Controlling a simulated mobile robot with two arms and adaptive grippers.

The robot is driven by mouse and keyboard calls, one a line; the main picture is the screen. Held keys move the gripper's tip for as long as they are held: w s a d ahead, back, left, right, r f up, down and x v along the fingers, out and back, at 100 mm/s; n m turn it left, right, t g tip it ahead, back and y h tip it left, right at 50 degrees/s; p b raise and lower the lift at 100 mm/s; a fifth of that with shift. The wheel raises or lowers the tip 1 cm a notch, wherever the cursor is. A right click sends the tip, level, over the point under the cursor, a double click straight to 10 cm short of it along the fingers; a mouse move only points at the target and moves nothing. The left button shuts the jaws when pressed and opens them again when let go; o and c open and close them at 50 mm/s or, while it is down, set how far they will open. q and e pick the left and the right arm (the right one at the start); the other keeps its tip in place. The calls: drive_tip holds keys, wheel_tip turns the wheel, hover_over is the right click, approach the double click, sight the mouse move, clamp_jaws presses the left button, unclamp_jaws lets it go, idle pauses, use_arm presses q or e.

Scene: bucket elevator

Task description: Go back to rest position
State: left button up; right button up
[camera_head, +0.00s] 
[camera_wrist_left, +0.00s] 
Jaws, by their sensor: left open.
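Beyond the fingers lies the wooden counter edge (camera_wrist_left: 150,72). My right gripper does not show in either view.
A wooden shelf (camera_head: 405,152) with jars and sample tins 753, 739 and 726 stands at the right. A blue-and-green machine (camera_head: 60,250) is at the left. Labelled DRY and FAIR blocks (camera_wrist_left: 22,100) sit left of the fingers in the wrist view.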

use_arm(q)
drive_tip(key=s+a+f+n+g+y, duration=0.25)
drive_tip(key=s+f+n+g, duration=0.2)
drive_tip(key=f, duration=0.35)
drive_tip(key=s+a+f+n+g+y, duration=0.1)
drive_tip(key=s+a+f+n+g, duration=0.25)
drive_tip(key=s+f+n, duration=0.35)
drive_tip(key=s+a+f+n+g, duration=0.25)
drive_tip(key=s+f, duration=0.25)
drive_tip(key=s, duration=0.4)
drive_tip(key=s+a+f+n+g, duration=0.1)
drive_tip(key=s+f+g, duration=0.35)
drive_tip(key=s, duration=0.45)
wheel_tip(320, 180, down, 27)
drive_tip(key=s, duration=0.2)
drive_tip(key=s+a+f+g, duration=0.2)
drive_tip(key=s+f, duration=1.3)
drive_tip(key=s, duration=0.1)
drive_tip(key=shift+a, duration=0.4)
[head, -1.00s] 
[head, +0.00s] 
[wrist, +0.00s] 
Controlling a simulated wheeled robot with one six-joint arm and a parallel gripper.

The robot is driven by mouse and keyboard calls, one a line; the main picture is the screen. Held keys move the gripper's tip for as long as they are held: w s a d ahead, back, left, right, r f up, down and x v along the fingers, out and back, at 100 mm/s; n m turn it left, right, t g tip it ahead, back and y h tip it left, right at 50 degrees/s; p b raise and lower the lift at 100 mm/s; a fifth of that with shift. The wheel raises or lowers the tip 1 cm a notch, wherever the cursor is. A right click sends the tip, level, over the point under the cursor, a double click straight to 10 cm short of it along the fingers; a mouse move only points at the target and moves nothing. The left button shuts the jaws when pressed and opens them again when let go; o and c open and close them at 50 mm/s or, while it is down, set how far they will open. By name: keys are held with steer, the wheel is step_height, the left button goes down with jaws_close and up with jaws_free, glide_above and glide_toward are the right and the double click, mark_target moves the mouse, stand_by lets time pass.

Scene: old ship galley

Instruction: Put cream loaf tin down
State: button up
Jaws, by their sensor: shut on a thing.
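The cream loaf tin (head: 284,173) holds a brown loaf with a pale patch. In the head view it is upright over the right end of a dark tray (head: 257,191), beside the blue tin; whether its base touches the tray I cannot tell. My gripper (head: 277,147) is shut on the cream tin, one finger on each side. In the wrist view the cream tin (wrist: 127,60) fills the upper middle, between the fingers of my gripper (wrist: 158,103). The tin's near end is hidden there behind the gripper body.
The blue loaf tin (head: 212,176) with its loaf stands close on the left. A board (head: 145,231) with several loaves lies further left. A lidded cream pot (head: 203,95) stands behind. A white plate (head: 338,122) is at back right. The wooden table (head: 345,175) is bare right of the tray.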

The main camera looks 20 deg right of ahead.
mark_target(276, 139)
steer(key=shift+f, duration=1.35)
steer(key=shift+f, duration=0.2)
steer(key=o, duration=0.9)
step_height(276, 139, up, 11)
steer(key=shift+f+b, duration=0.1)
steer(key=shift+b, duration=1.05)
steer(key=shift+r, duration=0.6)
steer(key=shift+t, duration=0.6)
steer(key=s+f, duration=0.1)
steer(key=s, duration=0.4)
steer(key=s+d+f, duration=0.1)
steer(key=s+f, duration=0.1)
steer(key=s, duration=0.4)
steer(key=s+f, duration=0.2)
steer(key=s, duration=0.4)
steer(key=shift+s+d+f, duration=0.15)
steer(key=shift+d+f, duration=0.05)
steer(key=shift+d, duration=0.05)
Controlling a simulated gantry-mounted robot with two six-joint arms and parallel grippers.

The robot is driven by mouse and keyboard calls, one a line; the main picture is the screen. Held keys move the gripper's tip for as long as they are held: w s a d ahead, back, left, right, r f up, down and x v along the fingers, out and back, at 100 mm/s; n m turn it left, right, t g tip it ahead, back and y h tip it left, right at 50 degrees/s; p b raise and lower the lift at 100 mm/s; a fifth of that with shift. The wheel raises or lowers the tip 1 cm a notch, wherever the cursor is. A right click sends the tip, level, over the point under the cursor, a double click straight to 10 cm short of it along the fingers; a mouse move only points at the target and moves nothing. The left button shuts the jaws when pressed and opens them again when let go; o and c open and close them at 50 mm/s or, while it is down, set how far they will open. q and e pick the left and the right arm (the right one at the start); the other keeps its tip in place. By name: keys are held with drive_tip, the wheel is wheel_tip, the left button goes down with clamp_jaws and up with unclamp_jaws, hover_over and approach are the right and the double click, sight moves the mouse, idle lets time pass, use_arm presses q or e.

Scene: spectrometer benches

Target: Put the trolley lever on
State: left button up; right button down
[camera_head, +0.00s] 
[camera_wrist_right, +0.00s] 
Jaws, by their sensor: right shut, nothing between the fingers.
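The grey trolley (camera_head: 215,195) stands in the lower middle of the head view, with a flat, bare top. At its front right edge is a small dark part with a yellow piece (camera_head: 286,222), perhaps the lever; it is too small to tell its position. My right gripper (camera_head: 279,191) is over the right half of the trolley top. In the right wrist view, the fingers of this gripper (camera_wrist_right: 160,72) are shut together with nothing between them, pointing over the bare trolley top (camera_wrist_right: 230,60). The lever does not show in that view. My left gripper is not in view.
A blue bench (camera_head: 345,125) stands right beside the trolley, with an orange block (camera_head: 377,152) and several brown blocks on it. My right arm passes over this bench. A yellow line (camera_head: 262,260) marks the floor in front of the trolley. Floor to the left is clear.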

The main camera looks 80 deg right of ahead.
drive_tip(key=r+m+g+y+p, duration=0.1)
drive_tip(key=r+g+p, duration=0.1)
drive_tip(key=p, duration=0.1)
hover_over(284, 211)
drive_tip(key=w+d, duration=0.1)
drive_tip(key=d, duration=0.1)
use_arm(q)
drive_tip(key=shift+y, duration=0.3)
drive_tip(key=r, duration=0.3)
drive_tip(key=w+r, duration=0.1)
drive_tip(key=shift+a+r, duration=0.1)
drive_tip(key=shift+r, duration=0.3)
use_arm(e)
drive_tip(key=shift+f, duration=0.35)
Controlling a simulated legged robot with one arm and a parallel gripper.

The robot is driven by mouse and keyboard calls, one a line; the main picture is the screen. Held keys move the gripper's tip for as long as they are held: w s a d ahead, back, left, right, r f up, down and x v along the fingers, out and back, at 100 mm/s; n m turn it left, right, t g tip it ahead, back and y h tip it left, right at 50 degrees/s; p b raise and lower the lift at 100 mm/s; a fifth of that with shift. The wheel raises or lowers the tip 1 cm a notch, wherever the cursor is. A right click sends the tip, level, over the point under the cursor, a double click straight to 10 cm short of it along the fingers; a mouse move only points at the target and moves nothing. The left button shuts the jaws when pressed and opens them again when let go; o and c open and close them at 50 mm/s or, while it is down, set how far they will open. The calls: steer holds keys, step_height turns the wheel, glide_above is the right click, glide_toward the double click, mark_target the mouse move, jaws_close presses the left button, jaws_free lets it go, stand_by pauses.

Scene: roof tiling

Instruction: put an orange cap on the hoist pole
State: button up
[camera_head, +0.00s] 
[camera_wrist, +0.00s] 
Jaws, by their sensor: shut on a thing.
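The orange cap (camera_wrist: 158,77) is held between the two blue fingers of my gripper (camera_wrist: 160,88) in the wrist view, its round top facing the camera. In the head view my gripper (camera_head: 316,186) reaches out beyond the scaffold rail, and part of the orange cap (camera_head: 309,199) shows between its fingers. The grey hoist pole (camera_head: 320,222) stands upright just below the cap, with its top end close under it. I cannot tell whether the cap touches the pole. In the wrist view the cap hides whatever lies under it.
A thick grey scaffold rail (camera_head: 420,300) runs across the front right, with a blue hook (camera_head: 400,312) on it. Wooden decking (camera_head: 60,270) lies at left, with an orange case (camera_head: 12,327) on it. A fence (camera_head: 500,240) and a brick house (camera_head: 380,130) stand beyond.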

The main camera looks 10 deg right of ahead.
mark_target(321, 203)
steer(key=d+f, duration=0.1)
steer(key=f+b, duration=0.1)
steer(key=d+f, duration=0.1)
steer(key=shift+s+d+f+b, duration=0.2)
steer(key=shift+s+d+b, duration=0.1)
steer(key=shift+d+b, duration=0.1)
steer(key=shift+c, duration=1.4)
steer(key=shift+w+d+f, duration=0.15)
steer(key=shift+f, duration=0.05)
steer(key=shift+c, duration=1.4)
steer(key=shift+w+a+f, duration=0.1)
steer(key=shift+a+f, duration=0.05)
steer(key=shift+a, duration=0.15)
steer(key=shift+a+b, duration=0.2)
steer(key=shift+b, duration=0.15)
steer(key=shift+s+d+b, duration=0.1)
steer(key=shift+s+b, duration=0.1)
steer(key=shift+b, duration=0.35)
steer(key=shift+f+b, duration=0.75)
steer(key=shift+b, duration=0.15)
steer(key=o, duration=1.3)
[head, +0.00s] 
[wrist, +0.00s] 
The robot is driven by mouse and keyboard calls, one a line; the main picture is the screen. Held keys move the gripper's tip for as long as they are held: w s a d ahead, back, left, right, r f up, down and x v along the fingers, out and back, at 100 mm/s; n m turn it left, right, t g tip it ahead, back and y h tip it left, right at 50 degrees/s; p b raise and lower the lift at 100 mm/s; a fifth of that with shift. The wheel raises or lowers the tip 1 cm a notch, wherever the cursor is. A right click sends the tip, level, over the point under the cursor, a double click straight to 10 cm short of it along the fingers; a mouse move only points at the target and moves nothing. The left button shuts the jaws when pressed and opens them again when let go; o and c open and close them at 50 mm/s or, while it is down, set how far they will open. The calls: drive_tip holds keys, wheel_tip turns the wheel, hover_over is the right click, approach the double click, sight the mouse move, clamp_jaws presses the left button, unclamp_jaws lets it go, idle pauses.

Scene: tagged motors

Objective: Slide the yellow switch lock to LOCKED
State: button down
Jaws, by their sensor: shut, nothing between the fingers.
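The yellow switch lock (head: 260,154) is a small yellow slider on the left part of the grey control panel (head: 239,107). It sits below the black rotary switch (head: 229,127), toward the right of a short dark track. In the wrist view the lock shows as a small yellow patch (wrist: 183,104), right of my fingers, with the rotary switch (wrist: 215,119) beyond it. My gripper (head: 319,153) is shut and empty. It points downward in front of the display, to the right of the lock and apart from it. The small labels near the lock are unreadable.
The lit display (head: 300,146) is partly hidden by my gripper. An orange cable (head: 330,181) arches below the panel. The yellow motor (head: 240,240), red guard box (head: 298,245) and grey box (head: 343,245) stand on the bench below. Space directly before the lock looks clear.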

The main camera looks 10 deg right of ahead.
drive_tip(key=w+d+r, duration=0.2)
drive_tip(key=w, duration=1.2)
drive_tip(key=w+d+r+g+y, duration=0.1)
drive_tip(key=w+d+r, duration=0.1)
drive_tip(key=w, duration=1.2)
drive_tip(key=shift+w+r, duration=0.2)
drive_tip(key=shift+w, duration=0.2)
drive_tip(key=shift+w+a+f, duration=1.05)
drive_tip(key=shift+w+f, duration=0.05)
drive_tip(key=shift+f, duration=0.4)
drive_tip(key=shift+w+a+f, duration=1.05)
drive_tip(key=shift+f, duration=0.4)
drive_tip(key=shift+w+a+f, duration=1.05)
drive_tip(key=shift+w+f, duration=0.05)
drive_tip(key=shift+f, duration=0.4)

- - -

* [WHAT THE EXERCISE ASKS]: Reproduce each line holding the word "simulated".

* [TASK RESPONSE]:
Controlling a simulated mobile robot with two arms and adaptive grippers.
Controlling a simulated wheeled robot with one six-joint arm and a parallel gripper.
Controlling a simulated gantry-mounted robot with two six-joint arms and parallel grippers.
Controlling a simulated legged robot with one arm and a parallel gripper.

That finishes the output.